Locals press Biden on fuel assistance

Phillip Mayo says he would not be able to heat his home without federal assistance. PHOTO: Anna Lamb

Former U.S. Rep. Joseph Kennedy III and several representatives from local organizations that provide reduced-cost and no-cost energy to low-income residents came together in Roxbury last week to urge President Joe Biden to increase federal funding to $10 billion for fuel assistance programs next year.

The ask comes just a week after President Biden visited Massachusetts and promised to help states mitigate the effects of climate change, including combating extreme weather.

Standing outside the home of Phillip Mayo, a 75-year-old recipient of federal Low-Income Home Energy Assistance Program (LIHEAP) funds, Kennedy spoke about the need to fund the program, as unprecedented heat waves along with the cold approaching this fall and winter pose threats to vulnerable residents both in Massachusetts and across the country.

“These temperature extremes, which are getting more extreme with each passing year, [are] not just discomfort. Families cannot keep pace with soaring energy bills. Extreme heat incidents kill about 1,000 people in the United States every year,” Kennedy said.
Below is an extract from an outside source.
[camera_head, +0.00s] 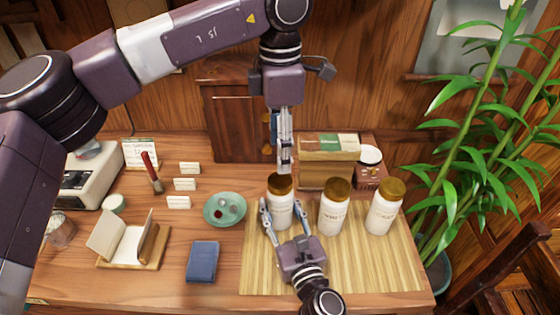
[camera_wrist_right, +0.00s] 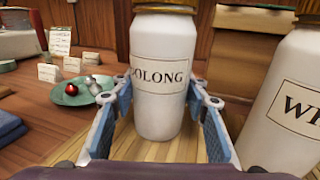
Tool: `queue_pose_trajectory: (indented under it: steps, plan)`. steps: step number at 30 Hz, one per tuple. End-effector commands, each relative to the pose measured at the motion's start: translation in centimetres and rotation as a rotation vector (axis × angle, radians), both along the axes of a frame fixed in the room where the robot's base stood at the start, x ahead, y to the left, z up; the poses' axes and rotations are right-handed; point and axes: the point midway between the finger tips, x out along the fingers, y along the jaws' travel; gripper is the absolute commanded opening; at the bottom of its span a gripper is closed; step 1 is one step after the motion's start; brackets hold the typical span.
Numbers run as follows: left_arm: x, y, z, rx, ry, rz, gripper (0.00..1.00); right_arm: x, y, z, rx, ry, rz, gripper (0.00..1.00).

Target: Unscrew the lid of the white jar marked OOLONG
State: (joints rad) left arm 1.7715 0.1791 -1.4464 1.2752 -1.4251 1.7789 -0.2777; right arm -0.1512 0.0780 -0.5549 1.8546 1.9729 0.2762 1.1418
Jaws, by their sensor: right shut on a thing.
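The white jar marked OOLONG (camera_wrist_right: 165,75) stands upright on the bamboo mat (camera_head: 375,275); it also shows in the head view (camera_head: 282,212). My right gripper (camera_head: 281,222) is shut on the jar's body from the front, one blue finger on each side (camera_wrist_right: 160,105). My left gripper (camera_head: 285,168) points down with its fingertips right at or just above the lid. Its fingers show edge-on, so their opening and any contact are unclear.
A second white jar (camera_head: 333,214) stands close to the right, and a third (camera_head: 382,212) beyond it. A green dish (camera_head: 225,208) with small things sits to the left. Boxes (camera_head: 328,148) stand behind. The mat's front right is clear.

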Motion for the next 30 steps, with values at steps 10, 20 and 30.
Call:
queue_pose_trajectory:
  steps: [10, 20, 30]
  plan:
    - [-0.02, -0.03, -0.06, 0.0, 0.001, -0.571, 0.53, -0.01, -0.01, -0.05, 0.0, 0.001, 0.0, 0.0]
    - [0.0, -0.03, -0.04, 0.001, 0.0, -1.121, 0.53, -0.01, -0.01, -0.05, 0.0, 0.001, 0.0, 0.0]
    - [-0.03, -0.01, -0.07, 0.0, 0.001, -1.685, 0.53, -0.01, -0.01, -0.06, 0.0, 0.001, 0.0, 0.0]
Kennedy spoke of the extreme burden facing American households, with many low-income families paying up to 40% of their income on heating and cooling.
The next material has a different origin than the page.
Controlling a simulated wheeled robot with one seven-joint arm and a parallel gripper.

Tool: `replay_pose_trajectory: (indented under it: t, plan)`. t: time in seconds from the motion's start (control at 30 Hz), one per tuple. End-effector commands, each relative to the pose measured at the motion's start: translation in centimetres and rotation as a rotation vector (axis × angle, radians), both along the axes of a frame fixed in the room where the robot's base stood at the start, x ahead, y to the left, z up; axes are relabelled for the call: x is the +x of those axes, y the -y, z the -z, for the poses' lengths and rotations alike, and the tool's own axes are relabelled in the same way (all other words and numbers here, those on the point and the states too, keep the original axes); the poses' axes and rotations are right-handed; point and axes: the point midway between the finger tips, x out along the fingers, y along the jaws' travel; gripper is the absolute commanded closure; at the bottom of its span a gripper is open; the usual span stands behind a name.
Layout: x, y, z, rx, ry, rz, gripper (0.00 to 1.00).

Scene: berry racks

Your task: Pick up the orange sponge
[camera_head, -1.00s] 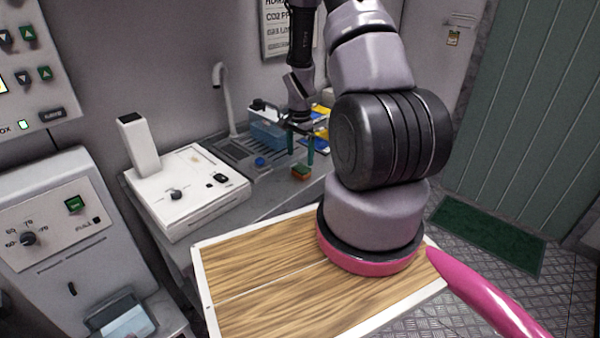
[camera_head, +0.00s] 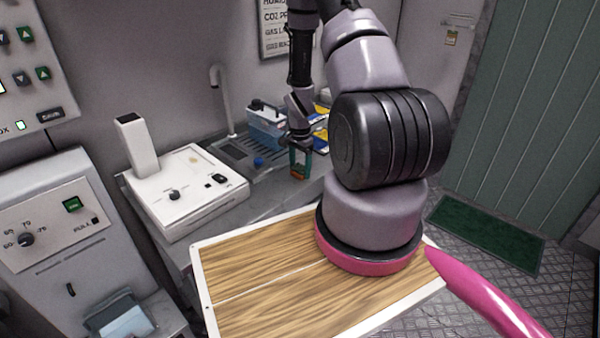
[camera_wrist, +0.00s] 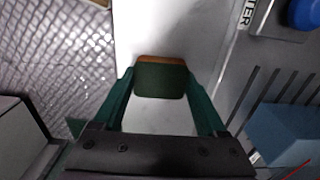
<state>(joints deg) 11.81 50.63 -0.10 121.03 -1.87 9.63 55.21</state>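The orange sponge (camera_wrist: 160,62) shows in the wrist view as a small block with a dark green face and an orange edge. It rests on the grey counter (camera_head: 262,198). In the head view the sponge (camera_head: 300,174) is small and partly covered by the fingers. My gripper (camera_wrist: 160,74) points down with its green fingers open, one on each side of the sponge and very near its sides. In the head view my gripper (camera_head: 300,167) is low at the counter. Whether the fingers touch the sponge is hard to tell.
A white device (camera_head: 187,190) stands left of the sponge. A sink with a tap (camera_head: 222,95), a blue container (camera_head: 266,124) and a blue round knob-like item (camera_head: 259,162) are behind. A wooden-topped board (camera_head: 262,275) lies in front, below my arm.

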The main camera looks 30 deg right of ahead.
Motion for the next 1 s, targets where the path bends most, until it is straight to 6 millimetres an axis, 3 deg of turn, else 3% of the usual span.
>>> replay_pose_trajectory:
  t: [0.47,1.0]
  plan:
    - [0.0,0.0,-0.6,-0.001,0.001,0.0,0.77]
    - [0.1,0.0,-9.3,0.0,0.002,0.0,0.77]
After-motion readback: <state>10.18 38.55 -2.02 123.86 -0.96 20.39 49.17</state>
He also noted that inflation is exacerbating high oil and gas costs, impacting gas heating and cooling, with U.S. electricity generated in large part by gas-fired power plants.

“It’s important that it’s a $10 billion agreement,” he said. “The value of every dollar for heating oil assistance erodes by 50% when prices double, as they have this year. Just to keep pace with those increases, more resources are needed, and we know that cooling assistance is a need that is not going away as the earth heats up further.”

Last year the LIHEAP funding was doubled to $8 billion, using money from federal American Rescue Plan Act (ARPA) funds, but without action from the president, the budget for the program is set to return to $4 billion despite the continuing price hikes.

Also speaking last Wednesday were representatives from Action for Boston Community Development (ABCD), one of the primary distributors of LIHEAP funds, and Michael Kennedy, representing Citizens Energy, a nonprofit founded by Joseph Kennedy II to assist low-income households with energy payments.

According to Sharon Scott-Chandler, president and CEO of ABCD, her organization saw a huge need in the last year, serving more than 24,000 customers in the greater Boston area with a maximum benefit of $2,100 for households with incomes at 100% of the federal poverty level.

“Yet with escalating prices and bitter cold, folks still exhausted benefits,” she said Wednesday. “By April, 75% of our clients had used up their benefits and were under great strain. Looking ahead, if we don’t secure the requested funding, many vulnerable elders and families will find themselves in crisis.”

Mayo, who’s lived in his Roxbury home for decades, said that before ABCD stepped in to help, he was facing a dire dilemma, with a leaking oil tank and a fixed income.

“It’s not easy getting through a cold winter,” Mayo said. “The price of oil is going up over 100%, and we can’t do it without your help.”

Valerie Saucer, a Dorchester resident who also became an ABCD client this year, said she, too, had problems with her oil tank and faced having to go without crucial heating and cooling before LIHEAP assistance.

“Over a winter I was paying close to $5,000,” she said. “On a fixed income it’s very, very difficult to do.”

In all, 11 people signed a two-page letter to Biden. The letter urged the president to “make sure that there’s enough fuel in the LIHEAP assistance tank to avoid a deadly summer toll due to rising heat and a winter of bitter discontent among those least able to afford skyrocketing energy prices.”